¿Qué tienen en común el aborto, la eutanasia y la prostitución?

Cuando en este mundo surge una afirmación de naturaleza ideológica, por este signo la conoceréis: no admite excepciones de la regla. O, dicho de otra forma, se rige por un principio absoluto de incondicionalidad.

No importa el contexto ni importan las consecuencias. No importa si su aplicación es posible o si, al hacerlo, ocasiona más problemas de los que soluciona. Su verdad es tan rotunda que podría decirse que no es de este mundo.

Y, en efecto, no lo es.

La verdad ideológica pertenece al reino de las ideas. Pero no a aquel en el que gobiernan las leyes de la lógica, sino a otro mucho más confuso (y convulso) en el que dominan los caprichos de la fe.

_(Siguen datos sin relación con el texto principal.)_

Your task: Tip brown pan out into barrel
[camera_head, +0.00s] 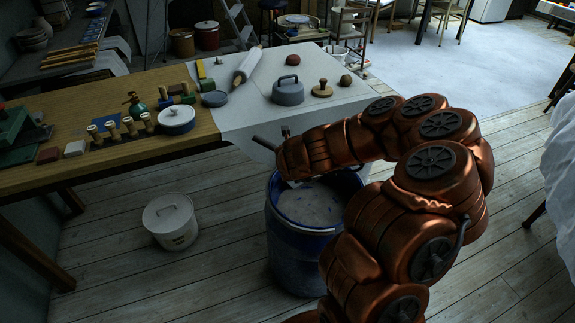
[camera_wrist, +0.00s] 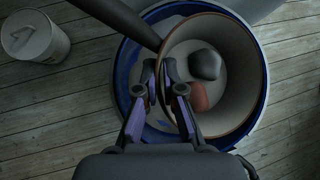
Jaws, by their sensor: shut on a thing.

La prueba más concluyente de la condición estrictamente transversal de esta concepción del mundo es que afecta por igual a las derechas y a las izquierdas, aunque ambas puedan diferir en los dogmas concretos que enarbolan (salvo en el caso del papa Francisco, que los reúne todos).

Aunque estos principios suelen adoptar una apariencia arrogantemente moral, en realidad hunden sus raíces en una inveterada tradición religiosa que, sin embargo, no se atreve a decir su nombre.

Podemos, por ejemplo, discutir sobre eutanasia con un cristiano confeso y este desplegará toda una batería retórica que sólo tiene por objeto darle una apariencia de racionalidad a lo que no es otra cosa que la creencia en un principio incondicional. Aquel que considera que, procediendo toda vida de Dios, sólo a él le corresponde la potestad de acabar con ella.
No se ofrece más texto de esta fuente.